L’œuvre avance au rythme des questions que quelqu’un ou quelque chose lui pose, une voix off, un rire, un peu de vent, la « voix de la lune », qui font des ritournelles étranges et ouvrent des vides comme le puits sans fond de La Voce della luna. La beauté du livre de Manganaro serait peut-être de constituer le versant alternativement analytique et lyrique de ces questions, de les faire affleurer sous des formes parfois éminemment sérieuses, et un peu compassées, et parfois sous les formes d’une écriture emportée par l’amour d’instants de rythmes, de configurations, tombant avec délice dans les puits des suites d’images. « Au-delà d’une image fidèle des années 60, le cinéma de Fellini se pose la question de savoir comment cette image devient tout à coup possible dans ces années-là, sans en faire tout une histoire, en cherchant sa trace répétée, son dessin, en une sorte de défouissement ». Le livre suit cette longue fouille en un geste unique, chronologique, sans choix critique parmi les films et avec peu de comparaisons avec l’extérieur de l’oeuvre, ce qui constitue tout à la fois sa limite - la contradiction est absente, quelque chose ne dialogue pas - et sa grandeur - rien ne fait obstacle à la prise de vitesse du « défouissement ».

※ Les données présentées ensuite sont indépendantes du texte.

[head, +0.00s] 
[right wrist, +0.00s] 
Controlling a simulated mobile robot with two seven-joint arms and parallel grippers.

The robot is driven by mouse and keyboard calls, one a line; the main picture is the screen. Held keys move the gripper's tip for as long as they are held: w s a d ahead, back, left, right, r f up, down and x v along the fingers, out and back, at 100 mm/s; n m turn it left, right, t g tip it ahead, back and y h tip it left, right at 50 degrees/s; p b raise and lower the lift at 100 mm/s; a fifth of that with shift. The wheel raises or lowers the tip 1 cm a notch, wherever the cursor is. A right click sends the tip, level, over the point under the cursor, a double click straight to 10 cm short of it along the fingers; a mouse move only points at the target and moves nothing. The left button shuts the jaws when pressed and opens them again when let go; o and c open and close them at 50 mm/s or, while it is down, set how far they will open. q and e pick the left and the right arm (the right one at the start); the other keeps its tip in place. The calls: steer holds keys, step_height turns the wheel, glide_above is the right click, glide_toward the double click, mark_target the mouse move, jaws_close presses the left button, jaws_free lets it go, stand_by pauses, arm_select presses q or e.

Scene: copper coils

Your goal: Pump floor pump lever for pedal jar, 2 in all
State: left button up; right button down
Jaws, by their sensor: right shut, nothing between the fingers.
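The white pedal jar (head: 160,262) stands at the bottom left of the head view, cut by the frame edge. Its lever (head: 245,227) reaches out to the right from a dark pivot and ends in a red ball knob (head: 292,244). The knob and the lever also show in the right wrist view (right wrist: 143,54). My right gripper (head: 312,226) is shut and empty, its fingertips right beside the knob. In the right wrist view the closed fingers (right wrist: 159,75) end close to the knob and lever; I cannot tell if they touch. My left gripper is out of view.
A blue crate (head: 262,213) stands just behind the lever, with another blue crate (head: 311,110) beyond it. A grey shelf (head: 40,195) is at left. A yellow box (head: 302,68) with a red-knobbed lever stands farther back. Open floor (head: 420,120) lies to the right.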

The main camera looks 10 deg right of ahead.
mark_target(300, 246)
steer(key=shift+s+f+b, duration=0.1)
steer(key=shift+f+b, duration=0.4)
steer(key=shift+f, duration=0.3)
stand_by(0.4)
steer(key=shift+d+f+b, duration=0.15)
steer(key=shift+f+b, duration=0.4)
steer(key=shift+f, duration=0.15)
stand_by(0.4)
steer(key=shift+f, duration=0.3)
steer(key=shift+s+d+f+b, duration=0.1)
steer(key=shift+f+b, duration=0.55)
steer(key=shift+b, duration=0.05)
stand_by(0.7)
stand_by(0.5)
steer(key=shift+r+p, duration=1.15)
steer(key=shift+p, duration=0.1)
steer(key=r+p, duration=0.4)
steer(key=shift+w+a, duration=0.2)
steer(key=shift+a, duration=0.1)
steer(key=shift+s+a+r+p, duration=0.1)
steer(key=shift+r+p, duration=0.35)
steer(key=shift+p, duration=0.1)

Manganaro explique qu’il y a une forme concrète de la question chez Fellini, l’ancien journaliste : d’un côté celle de l’intervista, les interviews des paparazzi qui débutent avec La Dolce Vita et se transforment en interrogations au cinéaste dans Huit et demi, et d’un autre côté celle du vrai-faux documentaire , qui permet de s’adresser à chaque protagoniste comme au sujet d’une question, système porté à son comble dans l’étrange Répétition d’orchestre.

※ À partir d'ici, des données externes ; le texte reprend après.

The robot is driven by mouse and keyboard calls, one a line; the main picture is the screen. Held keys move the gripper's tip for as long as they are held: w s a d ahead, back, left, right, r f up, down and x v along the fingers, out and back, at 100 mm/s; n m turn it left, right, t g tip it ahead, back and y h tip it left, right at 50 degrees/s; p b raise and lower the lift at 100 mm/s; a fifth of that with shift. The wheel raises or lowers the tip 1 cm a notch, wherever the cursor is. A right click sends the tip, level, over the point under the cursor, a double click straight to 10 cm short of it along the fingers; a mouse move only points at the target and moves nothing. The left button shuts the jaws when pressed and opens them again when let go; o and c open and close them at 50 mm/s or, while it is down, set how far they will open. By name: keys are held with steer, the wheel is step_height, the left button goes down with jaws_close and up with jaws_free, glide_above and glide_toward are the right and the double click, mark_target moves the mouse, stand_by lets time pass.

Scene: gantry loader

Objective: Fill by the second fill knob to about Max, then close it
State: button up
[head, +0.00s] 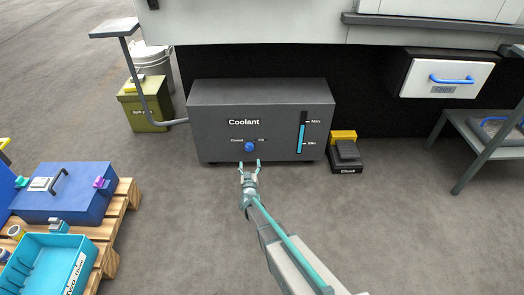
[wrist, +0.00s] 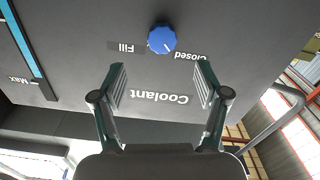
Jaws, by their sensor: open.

« Fellini inaugure enfin [avec Huit et demi] un mode expressif qui prendra des aspects plus spécifiques avec Les Clowns, Roma et Intervista, en jouant sur les masses de questions que pose le tournage d’un film, sur les questions que l’on pose à celui qui le tourne et sur l’impossibilité d’une réponse qui ne passerait pas par sa démonstration délibérée ». Dans Intervista, Fellini, jouant son propre rôle, ne cesse tout à la fois de fanfaronner et de se dérober aux journalistes japonais qui le harcèlent avec leur caméra vidéo. Il veut répondre, ne veut pas, esquisse une réplique, laisse un collaborateur parler à sa place - la réponse se dilue en passages de relais et coq-à-l’âne. « Je m’aperçois qu’à chacune de vos questions, je pars en roue libre pendant une bonne demi-heure, vous allez donc trouver contradictoire ce que je vais vous dire, c’est qu’en vérité je ne sais jamais quoi répondre… » (Fellini par Fellini).

c’est là que s’inaugure la forme la plus remarquable du travail de Fellini, celle qui nous importe encore aujourd’hui et fait mystère de ses compositions, de ses rythmes. Il y a une sorte d’inconsistance fondamentale de ses films, toujours plus prononcés au fil de l’œuvre, posant des questions mais sans jamais y répondre parce que préférant relancer, sauter ailleurs, laisser une inquiétude en suspension ou détourner l’attention en faisant le pitre - parfois jusqu’à un étouffement insupportable, par exemple dans Juliette des esprits, dont Manganaro écrit que les images sont emprisonnées dans des « réseaux de questions ». Mais ce réseau, à l’inverse, atteint dans Roma l’éclat littéralement sans histoire d’un « tramé musical complexe » ou bien, dans certains moments de Casanova, « une joie pure, un pur agacement ». Il y a bien une tentative, écrit plus loin Manganaro, pour « supprimer le maximum de fiction », faire en sorte que « la stimulation créative demeure en alerte et absorbe l’interrogation qui n’aboutit pas à une réponse ». Federico Fellini Romance contient ainsi les plus belles pages jamais écrites sur l’art du « défilé » fellinien, parade, agencement libre ou tramé musical qui concerne autant le pages des corps que les successions des événements. Tombant dans le puits, il s’agit à travers eux de « rythmer le film suivant dans une spirale unique, à bout de souffle et très lucide, suivant une histoire qui n’a pas de fin ».